Troisième qualité essentielle : 3° La science pratique de l'instrument, Le métier :


III. Le MÉTIER ou habileté d'exécution est la connaissance pratique parfaite de l'outil et de son maniement.

Ainsi, en peinture, le métier consiste à savoir dessiner toutes les formes et toutes les attitudes, à posséder le secret de mêler et d'appliquer les couleurs de manière à produire l'effet voulu, etc.

Le métier ne suffît pas à l'artiste ; il n'est que le serviteur et l'aide de l'inspiration ; mais, sans lui, celle-ci est en quelque sorte réduite à l'impuissance et génée dans son élan. Vous avez beau avoir les pensées les plus sublimes, ces pensées n'existent pour moi et pour les autres qu'en tant que votre œuvre les exprime.


Ex. : Etudiez les primitifs.

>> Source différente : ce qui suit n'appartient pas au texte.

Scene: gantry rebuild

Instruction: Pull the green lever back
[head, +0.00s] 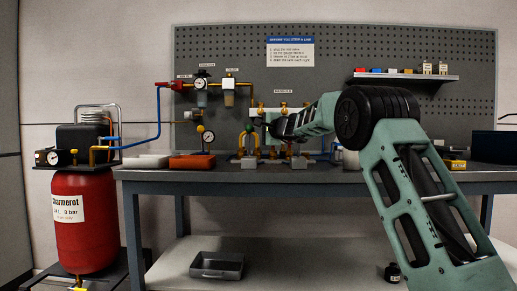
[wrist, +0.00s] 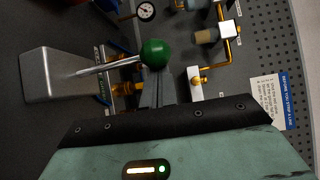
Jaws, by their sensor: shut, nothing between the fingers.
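The green lever has a round green knob (wrist: 154,53) on a thin metal rod, which runs left to a grey metal block (wrist: 52,75) in the wrist view. In the head view the knob (head: 249,128) shows small on the bench, just left of my gripper (head: 270,130). In the wrist view my gripper (wrist: 155,80) is shut and empty. Its fingertips are right by the knob, which partly covers them; I cannot tell whether they touch.
Manifold pipes and brass fittings stand close around the gripper on the bench (head: 330,176). A shelf (head: 405,78) with small parts is on the pegboard. A red tank (head: 83,235) stands at left.

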Pourquoi peignaient-ils des figures raides, difformes, grimaçantes, sinon parce qu'ils ignoraient l'anatomie des formes et le dessin ? Pourquoi faisaient-ils sortir de la bouche des personnages des rubans sur lesquels ils inscrivaient des paroles, sinon parce qu'ils étaient impuissants à faire parler le visage, les attitudes, les gestes ?

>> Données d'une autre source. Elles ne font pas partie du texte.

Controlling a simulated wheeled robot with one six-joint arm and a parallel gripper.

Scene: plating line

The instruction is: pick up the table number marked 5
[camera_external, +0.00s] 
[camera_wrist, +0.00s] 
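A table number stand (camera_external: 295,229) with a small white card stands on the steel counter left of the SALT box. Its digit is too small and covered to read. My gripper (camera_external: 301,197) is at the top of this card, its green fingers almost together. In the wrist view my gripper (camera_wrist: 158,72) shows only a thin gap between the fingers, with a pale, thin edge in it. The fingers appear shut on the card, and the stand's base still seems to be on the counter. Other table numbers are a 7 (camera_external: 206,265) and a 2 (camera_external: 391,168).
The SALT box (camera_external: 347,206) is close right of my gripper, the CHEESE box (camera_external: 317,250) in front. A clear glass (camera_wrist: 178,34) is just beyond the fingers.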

De même, « au commencement de tout âge littéraire, on remarque une, période d'ébauche ; l'art est faible et enfantin ; la faute en est à l'ignorance de l'écrivain. Le souffle n'est pas ce qui lui manque ; il l'a, et souvent il l'a franc et fort ; à ce moment, le talent abonde ; de grandes figures s'agitent obscurément au fond des âmes ; mais les PROCÉDÉS ne sont pas connus ; on ne sait pas écrire, distribuer les parties d'un sujet, user des ressources littéraires. — Tel est le défaut de la première littérature française au moyen âge. Quand vous lisez la Chanson de Roland, Renaud de Montauban, Ogier le Danois, vous sentez bien vite que les hommes de ce siècle avaient des sentiments originaux et grands : une société nouvelle s'était fondée ; les croisades s'accomplissaient ; la fière indépendance du baron, l'indomptable fidélité du vassal, les mœurs militaires et héroïques, la force des corps et la simplicité des cœurs fournissaient à la poésie des caractères égaux (Il faut dire supérieur) à ceux d'Homère.

« Elle n'en a profité qu'à demi ; elle a senti leur beauté sans pouvoir la rendre. Le trouvère... conte sèchement et d'une façon nue ; il n'a pas les amples et éclatantes images d'Homère et de l'antique Grèce ; son récit est terne ; son vers monorime répète trente fois le même coup de cloche. Il n'est pas maître de son sujet, il ne sait pas retrancher, développer et proportionner, préparer une scène et fortifier un effet. Son œuvre ne prend point place dans la littérature éternelle ; elle disparaît du monde, elle n'occupe plus que les antiquaires. » (H. Taine, Philosophie de l'art, t. II. p. 378.)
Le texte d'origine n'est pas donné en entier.